Polanski’s lawyers have recently filed for dismissal, based in part on allegations of misconduct brought to light in an HBO documentary last year that suggested behind-the-scenes manipulations by the judge, now deceased, and a prosecutor not assigned to the case.
That motion was dismissed because Polanski was a fugitive, though the judge acknowledged “substantial misconduct” in the original case. It’s now in the hands of an appeals court.
The former prosecutor, David F. Wells, said Wednesday that he lied to the makers of the film “Roman Polanski: Wanted and Desired” about his interactions with the judge.

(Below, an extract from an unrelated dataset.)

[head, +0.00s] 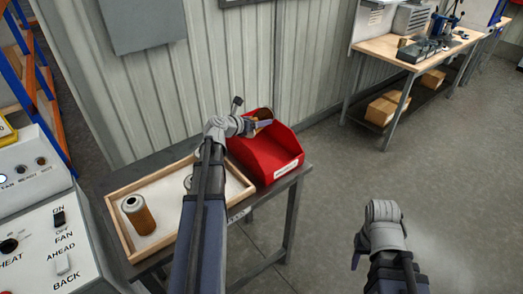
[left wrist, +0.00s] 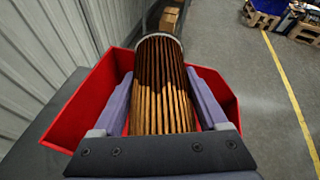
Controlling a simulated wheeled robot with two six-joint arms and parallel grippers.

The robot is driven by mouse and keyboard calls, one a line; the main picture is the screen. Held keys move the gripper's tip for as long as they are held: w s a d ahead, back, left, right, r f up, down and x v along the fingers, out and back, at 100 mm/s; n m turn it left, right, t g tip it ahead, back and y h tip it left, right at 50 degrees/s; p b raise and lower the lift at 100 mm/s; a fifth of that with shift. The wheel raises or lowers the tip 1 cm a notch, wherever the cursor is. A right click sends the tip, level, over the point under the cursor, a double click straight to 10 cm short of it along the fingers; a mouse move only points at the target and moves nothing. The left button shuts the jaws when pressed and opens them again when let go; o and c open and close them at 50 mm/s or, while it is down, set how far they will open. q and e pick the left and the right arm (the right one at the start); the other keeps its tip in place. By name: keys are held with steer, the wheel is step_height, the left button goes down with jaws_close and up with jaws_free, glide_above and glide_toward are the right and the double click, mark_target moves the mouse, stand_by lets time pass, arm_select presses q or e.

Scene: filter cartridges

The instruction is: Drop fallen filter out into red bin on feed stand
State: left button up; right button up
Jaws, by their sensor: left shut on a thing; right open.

He said he lied because he was told the film wouldn’t air in the United States, an assertion denied by the film’s director on Thursday.
“He signed a release like all my other interviewees, giving me permission to use his interview in the documentary worldwide,” director Marina Zenovich wrote in a statement. “At no time did I tell him that the film would not air in the United States.”
She said she conducted an hourlong interview with Wells in 2005 and that until Wednesday, he had never challenged the accuracy of the film or his claims.
“I am astonished that he has now changed his story,” Zenovich wrote. “It is a sad day for documentary filmmakers when something like this happens.”
Cooley declined to comment on Wells’ remarks on Thursday, saying they may become part of future court hearings.
Associated Press Special Correspondent Linda Deutsch contributed to this report.